I own a bookshop (and small press) in San Antonio called Ghoulish Books. We specialize in horror. We’re located downtown in a multi-purpose building sandwiched between a barber on one side and a tattoo parlor on the other. I think that’s all you really need to know.
I’m going to start using a portion of this new blog to document my experiences with certain clientele who enter my shop—particularly, the nutjobs and assholes of the city. Or, I guess in today’s installment, someone who’s just really, really high.
Also, a plea: if you’ve recently visited the shop and you are reading this blog and suddenly realize, “Wait a second, they’re writing about me,” please do not confront me about it. Just move on and avoid any further awkward interactions.
Anyway here we go.
This happened maybe a half hour ago.
I’m in the process of checking out a customer when a man walks in, kinda stumbling, glancing around the place. I briefly greet him as I finish ringing the woman up at our register. She and her companion leave, and immediately it becomes an awkward moment requiring this new arrival to lean against the bookshelves. As they’re scooting between him and the tables, he makes claws with his hands and goes, “Raaahhh,” then giggles. When the other two customers do not join him in laughter, he turns bright red and pretends to browse the shelves for several minutes. I should also mention that he has a half-smoked joint in his ear that keeps falling, which he’s constantly readjusting throughout the rest of this interaction.
“I’m just browsing,” he blurts out. “I just got a haircut next door and thought I’d come in here and see what everything’s all about.”
I nod and say, “Okay.”
Then, once the shop is empty, he turns to me and asks, “So…what…is this…?” Meaning the building he currently finds himself standing in.
“It’s a bookshop,” I tell him. Weirdly this is not the first time I’ve had to answer this question. Sometimes the follow-up question is, “Like…a library?” But that’s not what he asks.
“Yeah,” he says, like I’m the dumbass, “but based on what, though…?”
“Spooky stuff,” I tell him. “The horror genre.”

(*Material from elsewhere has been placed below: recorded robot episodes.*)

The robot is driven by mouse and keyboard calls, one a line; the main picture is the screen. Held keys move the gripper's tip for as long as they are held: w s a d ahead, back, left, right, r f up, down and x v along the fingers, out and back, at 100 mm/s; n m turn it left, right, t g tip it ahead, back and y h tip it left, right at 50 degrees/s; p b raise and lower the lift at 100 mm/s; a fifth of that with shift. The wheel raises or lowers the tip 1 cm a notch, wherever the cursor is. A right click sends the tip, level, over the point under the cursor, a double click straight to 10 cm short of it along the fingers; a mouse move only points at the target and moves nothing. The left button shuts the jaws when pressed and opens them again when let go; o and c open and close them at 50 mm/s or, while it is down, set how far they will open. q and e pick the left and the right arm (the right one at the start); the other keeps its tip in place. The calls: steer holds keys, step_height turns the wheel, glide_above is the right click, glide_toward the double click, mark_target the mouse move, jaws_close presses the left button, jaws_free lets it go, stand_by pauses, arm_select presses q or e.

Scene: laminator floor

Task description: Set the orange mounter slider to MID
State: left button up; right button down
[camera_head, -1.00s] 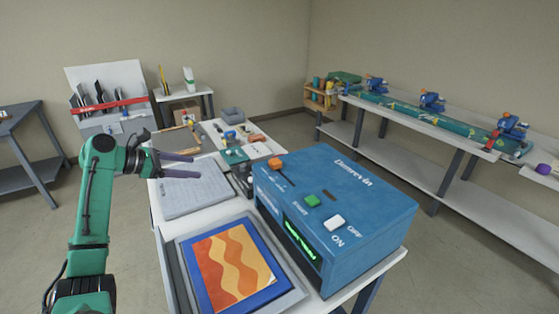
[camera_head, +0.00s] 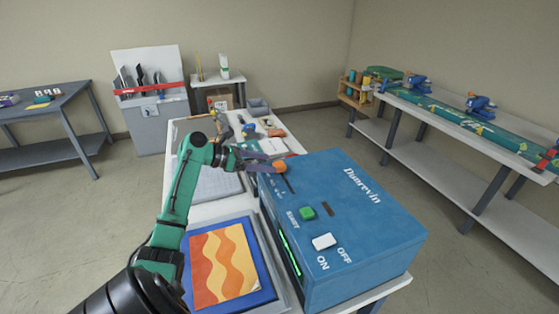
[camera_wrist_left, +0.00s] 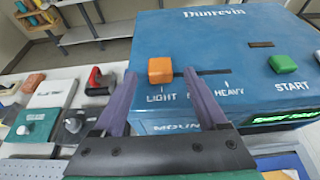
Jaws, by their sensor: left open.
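The orange mounter slider knob (camera_head: 280,166) is on the top of the blue laminator (camera_head: 345,215), near its far left corner. In the left wrist view the orange knob (camera_wrist_left: 160,70) stands above the LIGHT mark, at the left end of its dark slot. HEAVY is printed farther right; the label between them is mostly hidden by a finger. My left gripper (camera_head: 262,160) is open at the knob. In the left wrist view its purple fingertips (camera_wrist_left: 159,76) appear on either side of the knob; contact cannot be told. My right gripper is out of view.
A green START button (camera_head: 307,213) and a white ON/OFF switch (camera_head: 324,241) are on the same top. An orange-patterned sheet (camera_head: 225,265) lies on a blue backing left of the machine. Small tools and parts crowd the bench behind.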

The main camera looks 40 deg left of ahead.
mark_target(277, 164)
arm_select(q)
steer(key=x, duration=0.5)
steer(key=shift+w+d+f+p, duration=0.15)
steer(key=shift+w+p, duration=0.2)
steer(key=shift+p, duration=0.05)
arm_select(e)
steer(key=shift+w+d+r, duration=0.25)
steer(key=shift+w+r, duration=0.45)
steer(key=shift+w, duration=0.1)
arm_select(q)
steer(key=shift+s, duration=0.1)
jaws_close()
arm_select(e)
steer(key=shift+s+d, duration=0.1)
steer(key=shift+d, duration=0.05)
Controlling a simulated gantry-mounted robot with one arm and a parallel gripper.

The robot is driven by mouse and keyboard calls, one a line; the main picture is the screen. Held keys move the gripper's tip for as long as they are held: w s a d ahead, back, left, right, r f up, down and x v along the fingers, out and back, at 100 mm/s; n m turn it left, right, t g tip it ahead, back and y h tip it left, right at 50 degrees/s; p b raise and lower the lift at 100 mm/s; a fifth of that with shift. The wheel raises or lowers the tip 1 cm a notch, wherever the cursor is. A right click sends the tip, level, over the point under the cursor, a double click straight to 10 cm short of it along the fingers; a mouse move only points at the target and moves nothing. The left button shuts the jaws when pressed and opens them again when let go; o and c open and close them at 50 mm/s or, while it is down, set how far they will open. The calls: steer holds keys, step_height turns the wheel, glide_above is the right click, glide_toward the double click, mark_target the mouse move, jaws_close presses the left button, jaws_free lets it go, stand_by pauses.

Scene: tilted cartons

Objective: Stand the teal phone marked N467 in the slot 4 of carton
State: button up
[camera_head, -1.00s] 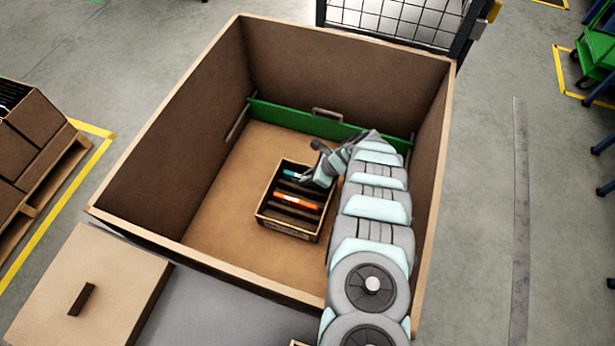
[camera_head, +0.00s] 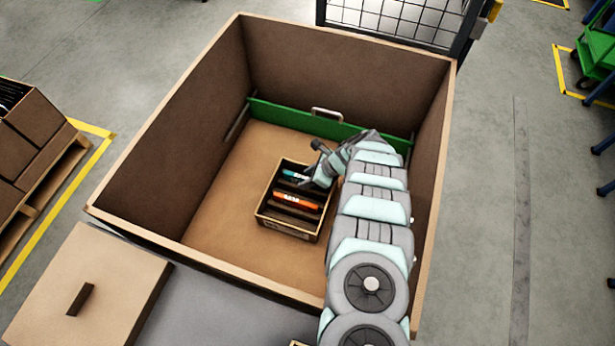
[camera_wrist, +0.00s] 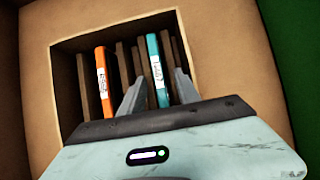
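The teal phone (camera_wrist: 158,70) stands in a slot of the small carton (camera_wrist: 63,115). A white label shows on its edge, but I cannot read the mark. In the head view the teal phone (camera_head: 290,175) is near the far end of the carton (camera_head: 262,214). My gripper (camera_wrist: 160,78) is open, with one finger on each side of the teal phone and gaps showing between. An orange phone (camera_wrist: 102,80) stands in another slot to the left. The slot numbers are not readable.
The carton sits on the floor of a large brown box (camera_head: 190,200) with high walls. A green strip (camera_head: 350,130) with a handle runs along its far side. Bare box floor lies left of the carton. Dark dividers (camera_wrist: 122,65) separate the carton's slots.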

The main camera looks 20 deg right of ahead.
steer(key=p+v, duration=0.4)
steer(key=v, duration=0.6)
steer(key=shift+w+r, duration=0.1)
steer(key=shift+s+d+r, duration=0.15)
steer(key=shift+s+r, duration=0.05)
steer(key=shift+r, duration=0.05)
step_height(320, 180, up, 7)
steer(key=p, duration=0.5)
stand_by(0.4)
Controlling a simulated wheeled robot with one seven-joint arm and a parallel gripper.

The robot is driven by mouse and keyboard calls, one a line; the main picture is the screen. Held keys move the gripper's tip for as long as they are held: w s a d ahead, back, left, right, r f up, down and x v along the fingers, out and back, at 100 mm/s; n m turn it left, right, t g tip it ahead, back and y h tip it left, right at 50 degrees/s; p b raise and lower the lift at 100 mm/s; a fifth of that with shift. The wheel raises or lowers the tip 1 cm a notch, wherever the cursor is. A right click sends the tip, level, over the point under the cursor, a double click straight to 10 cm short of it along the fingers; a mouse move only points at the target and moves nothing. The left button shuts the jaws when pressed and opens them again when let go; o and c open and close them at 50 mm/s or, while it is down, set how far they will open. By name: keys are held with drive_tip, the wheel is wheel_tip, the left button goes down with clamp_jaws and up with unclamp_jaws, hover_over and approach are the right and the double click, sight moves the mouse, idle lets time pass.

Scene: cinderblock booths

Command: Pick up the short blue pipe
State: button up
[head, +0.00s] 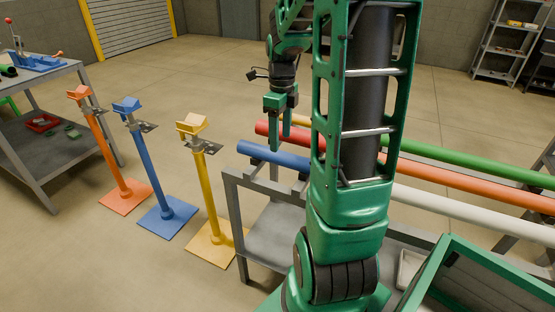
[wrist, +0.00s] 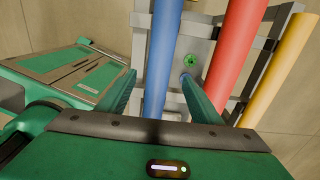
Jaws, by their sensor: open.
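The short blue pipe (head: 268,155) lies on a grey rack, its left end sticking out past the rack's edge. In the wrist view the blue pipe (wrist: 163,60) runs lengthwise between the two fingers. My gripper (head: 281,140) is open and points down over the pipe's left part. In the wrist view, my gripper (wrist: 159,75) has one green finger on each side of the pipe, with nothing held. I cannot tell how far the fingertips reach down beside it. The pipe's right part is hidden behind my arm in the head view.
A red pipe (wrist: 238,45) and a yellow pipe (wrist: 280,70) lie beside the blue one. Green (head: 470,160), orange (head: 470,184) and white (head: 470,212) pipes extend right. Yellow (head: 209,200), blue (head: 146,165) and orange (head: 106,150) stands are at left.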

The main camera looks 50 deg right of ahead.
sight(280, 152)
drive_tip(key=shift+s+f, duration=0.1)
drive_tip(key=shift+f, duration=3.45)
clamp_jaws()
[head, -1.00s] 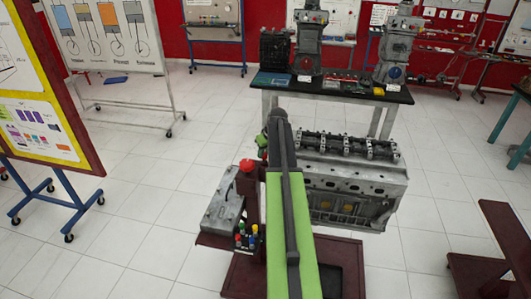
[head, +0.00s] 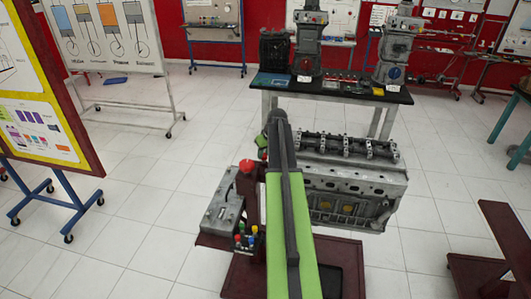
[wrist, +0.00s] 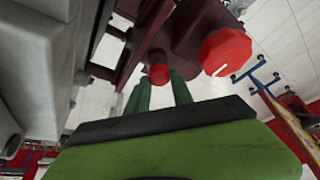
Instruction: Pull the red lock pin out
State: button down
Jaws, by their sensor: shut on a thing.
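The red lock pin (wrist: 158,73) is a small red cylinder beside a dark red bracket in the wrist view. My gripper (wrist: 159,84) has its two dark green fingers on either side of the pin and is shut on it. I cannot tell how deep the pin sits in the bracket. In the head view my arm hides most of the gripper and pin.
A larger red knob (wrist: 226,52) with a white mark is right of the pin; it also shows in the head view (head: 247,166). A grey engine block (head: 350,185) stands close on the right. A small box with coloured knobs (head: 244,241) is at the left of the stand.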

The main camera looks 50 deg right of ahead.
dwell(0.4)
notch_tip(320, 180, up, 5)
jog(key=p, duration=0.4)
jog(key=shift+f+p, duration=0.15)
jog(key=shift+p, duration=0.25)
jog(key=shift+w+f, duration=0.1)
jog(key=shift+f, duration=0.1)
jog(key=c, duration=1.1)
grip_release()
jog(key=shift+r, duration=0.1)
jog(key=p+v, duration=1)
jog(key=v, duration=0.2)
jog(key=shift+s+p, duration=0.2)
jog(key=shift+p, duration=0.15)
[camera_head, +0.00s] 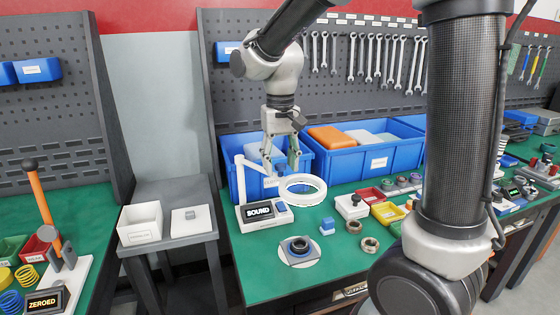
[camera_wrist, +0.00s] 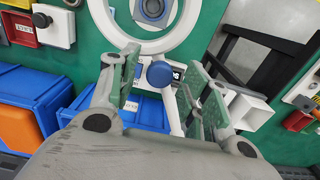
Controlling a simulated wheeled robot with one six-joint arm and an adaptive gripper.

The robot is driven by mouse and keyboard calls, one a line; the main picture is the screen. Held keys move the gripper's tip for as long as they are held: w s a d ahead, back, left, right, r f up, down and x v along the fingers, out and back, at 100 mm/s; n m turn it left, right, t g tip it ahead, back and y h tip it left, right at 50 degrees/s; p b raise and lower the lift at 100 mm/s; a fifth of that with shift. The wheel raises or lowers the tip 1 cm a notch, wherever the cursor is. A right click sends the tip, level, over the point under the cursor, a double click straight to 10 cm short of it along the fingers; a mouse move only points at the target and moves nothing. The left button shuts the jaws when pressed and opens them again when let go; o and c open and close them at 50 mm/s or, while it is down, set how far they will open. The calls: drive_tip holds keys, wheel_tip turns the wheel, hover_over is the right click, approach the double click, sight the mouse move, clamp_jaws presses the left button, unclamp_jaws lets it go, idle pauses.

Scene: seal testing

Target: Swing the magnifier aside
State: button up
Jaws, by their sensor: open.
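The magnifier's white ring (camera_head: 303,202) is held out over the green bench by a white arm from a base with a display reading SOUND (camera_head: 258,211). In the wrist view the ring (camera_wrist: 147,46) is at the top, with a blue knob (camera_wrist: 160,74) on the arm just below it. My gripper (camera_head: 280,168) is open and points down at the magnifier arm, behind and left of the ring. In the wrist view the knob appears between the open fingers; I cannot tell whether either finger touches it. A dark seal (camera_head: 299,246) lies on a pale plate in front of the ring.
Blue bins (camera_head: 378,161) stand behind the magnifier. A small blue-and-white block (camera_head: 327,226), metal rings (camera_head: 370,245) and red and yellow trays (camera_head: 387,212) lie to its right. A grey side table (camera_head: 171,239) stands left. The bench front left of the seal is clear.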

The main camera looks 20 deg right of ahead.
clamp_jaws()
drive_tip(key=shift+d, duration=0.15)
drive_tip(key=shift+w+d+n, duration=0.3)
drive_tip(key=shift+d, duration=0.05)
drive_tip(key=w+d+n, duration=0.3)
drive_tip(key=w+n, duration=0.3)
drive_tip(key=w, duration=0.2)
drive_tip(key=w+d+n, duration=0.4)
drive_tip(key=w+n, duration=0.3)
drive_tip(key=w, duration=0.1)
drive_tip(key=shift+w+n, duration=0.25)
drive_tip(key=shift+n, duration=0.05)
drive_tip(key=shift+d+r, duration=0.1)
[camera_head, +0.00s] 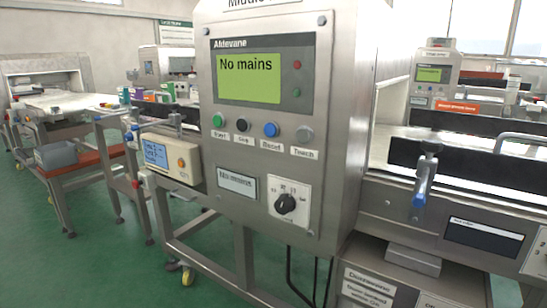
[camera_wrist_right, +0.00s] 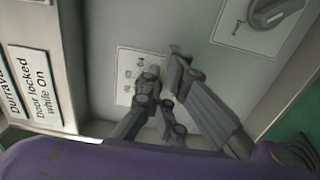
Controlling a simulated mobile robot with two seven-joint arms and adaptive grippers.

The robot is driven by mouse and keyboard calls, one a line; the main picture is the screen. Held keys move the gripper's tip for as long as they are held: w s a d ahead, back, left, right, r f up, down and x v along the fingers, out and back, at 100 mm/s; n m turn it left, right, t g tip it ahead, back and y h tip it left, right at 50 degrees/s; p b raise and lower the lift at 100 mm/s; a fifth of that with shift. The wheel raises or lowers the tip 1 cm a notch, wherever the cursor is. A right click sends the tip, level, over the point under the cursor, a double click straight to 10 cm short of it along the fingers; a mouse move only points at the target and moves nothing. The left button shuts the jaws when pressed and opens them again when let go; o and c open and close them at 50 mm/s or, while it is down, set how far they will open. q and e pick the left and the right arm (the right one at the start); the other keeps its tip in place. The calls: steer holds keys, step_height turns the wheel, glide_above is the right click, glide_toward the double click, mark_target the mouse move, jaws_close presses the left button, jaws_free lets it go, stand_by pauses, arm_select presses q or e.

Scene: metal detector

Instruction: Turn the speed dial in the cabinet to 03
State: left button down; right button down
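In the right wrist view, my right gripper (camera_wrist_right: 164,84) is in front of a small white plate (camera_wrist_right: 126,68) with faint dark marks on a grey panel. Its two fingers are a little apart at the tips. A small grey piece shows between them, but I cannot tell whether it is a knob or whether they touch it. At the upper right is a plate with a large grey rotary switch (camera_wrist_right: 274,12). In the head view, a black dial (camera_head: 286,204) with numbers around it sits on the cabinet front (camera_head: 330,130). Neither gripper shows in the head view.
In the head view, the display (camera_head: 248,90) reads "No mains", above a row of buttons. A conveyor (camera_head: 455,165) runs at the right. In the wrist view, a sign (camera_wrist_right: 36,88) reads "Door locked while On" at the left. Green floor is free at the head view's lower left.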

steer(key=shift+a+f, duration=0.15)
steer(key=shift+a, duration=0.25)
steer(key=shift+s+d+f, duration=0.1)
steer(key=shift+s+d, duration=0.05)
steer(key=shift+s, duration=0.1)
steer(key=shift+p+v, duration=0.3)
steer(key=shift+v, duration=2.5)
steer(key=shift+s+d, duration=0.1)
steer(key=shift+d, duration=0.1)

And he starts nodding enthusiastically and goes, “Yeah, I gotta admit, I’m pretty scared looking at all this right now.”
“Okay,” I say, “that’s good to hear.”
Around this moment he spots a Simpsons Treehouse of Horror painting we have hanging on the wall and proceeds to giggle about it for way too long.

Then he asks if we sell lighters.
“We do not.”
“Oh,” he says. “Well do you have a lighter?”
“Sorry, I don’t smoke.”
“You the only one here?”
I personally hate this question, since it sounds like what someone would ask before attacking and/or robbing me. I ignore it and suggest maybe trying the tattoo parlor next door. I vaguely recall them having a lighter display, but I’m not positive.
He seems real impressed with this response. “Shit,” he says. “You guys have everything here. A barbershop, a bookshop, a tattoo shop.”
“What else could anybody need?”
He starts heading toward the door, then stops and turns back toward me. “I just gotta ask,” he says, returning to the checkout counter.
“What?”
“Do you believe in god?”
I burst out laughing and go, “What? No.”
“You don’t?” He frowns, genuinely surprised. “What do you believe in, then?”
I shrug and tell him nothing.
Then he asks, “Why are we here, then?”
“I don’t have time for this conversation, man,” I tell him.
And he glances around the bookshop, which is currently empty except for the two of us. “Are you busy?”
“Yeah.”
“You’re busy?”
“I’m busy.”
He holds his hands out like he surrenders, very amused by my response, singsonging, “Okay…okay…you’re b u s y…” as he stumbles out of the shop, and out of my life.